Monday, November 12, 2007

I Joined Facebook Today

One of my fellow clergypersons, a good friend, invited me in. I'm amazed at who I found there! I'm amazed at how many people choose to share and to connect this way. And it got me thinking.

I guess we're all always looking for convenient ways to connect. The key word there is "convenient." I wonder if we, in our fast-paced world, are looking for mock-community. I wonder if that's because we don't know how to live in true community. We want community, but we don't know how to have it. We think autonomy and independence and privacy are the highest virtues. Don't get me wrong; I as much as anyone think e-communication has its place, and can be a very good thing (why else would I be blogging?) Still, hear me out...

As a pastor, I keep secrets from my parishioners all the time. All clergymen and women do. I'm not speaking of my own secrets necessarily, though I do keep my private life as private as possible (why?). The secrets of which I speak now, though, are the ones whispered to me across my desk through tears, when no one else can hear. They are the secrets church-people don't want anyone else they worship with to know.

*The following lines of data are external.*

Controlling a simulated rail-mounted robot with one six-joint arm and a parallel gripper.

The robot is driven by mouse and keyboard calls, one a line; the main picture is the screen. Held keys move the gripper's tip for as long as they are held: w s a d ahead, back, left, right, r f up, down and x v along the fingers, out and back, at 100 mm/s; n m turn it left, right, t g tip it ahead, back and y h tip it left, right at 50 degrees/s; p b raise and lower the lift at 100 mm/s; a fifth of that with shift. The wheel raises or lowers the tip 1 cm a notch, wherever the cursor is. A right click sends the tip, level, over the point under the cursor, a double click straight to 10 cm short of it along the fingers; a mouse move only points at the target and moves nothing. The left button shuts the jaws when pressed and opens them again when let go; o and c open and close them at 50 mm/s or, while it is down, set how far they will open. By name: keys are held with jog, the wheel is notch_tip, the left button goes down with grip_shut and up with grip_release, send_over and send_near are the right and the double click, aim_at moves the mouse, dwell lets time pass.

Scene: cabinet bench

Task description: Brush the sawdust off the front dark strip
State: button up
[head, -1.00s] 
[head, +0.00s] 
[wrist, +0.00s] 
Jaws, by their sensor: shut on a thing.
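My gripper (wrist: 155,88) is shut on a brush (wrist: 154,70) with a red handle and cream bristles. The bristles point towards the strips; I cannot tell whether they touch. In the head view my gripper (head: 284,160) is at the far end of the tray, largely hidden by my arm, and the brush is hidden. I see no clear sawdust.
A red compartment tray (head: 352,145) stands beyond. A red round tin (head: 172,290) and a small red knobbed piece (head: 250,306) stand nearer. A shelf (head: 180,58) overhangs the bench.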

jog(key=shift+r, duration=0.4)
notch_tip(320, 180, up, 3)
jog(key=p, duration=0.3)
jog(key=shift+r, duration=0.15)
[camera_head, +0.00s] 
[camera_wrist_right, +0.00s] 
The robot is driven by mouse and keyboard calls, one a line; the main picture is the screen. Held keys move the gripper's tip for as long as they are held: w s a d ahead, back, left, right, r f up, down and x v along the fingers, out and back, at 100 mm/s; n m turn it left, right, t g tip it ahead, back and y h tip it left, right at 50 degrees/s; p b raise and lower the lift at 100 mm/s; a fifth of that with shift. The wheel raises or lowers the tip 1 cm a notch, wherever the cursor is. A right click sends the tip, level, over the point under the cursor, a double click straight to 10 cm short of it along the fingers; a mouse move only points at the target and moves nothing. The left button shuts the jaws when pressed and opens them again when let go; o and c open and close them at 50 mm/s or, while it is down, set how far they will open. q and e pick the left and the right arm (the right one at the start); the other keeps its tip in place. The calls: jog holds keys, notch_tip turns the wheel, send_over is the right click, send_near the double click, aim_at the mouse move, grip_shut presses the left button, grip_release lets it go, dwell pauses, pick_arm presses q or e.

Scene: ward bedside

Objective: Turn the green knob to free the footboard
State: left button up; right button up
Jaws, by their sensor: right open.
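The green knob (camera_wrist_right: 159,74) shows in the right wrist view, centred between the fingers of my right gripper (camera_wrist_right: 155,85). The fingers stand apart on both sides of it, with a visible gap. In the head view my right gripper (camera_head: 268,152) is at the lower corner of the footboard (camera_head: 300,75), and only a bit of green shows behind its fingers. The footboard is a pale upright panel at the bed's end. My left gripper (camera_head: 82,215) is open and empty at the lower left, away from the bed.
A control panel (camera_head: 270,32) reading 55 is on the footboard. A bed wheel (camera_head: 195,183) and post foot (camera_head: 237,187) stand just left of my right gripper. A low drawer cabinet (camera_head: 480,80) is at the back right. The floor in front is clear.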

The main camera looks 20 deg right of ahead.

How sad. How sad it must make the Lord that his followers can't be real with one another. How sad it is that we refuse to share our darkest secrets with our brothers and sisters in Christ, to invite them to pray with us through our trials and help us to conquer whatever would destroy us. How sad that we just can't discuss certain things, for fear of judgment or retribution or exclusion. How sad that we prize the convenience, autonomy, and privacy of virtual-relationships and over the work and reward, and maybe even saving power, of authentic, one-to-one, flesh-touching-flesh, voice-speaking-to-heart, truth-in-the-open, share-everything, forgive-and-walk-beside relationships.

I don't believe it will be so in the kingdom of God. So I have a "modest proposal" (as a fellow United Methodist Pastor writes in our conference's newspaper). What if we in the church tried to find more and more ways each day for people to really connect in authentic and deep ways? What if we invited ourselves and others to share truly, from the heart? What if we invited each other into our home lives, our family relationships, our checkbooks, our secret worlds? Could we then maybe help each other be more fully alive to God and to each other? Could we maybe then move toward the day when all are in full communion with the Lord and each other? What would our church look like then? What gift might we have to give the world? I don't know. It's just a thought.

1 comment:

Kathy said...

Wow. To do that I would have to admit to myself and others that I have secret hurts and brokenness. And I'd have to guard like a treasure the hurts that are shared with me. What do you suppose we are so afraid of?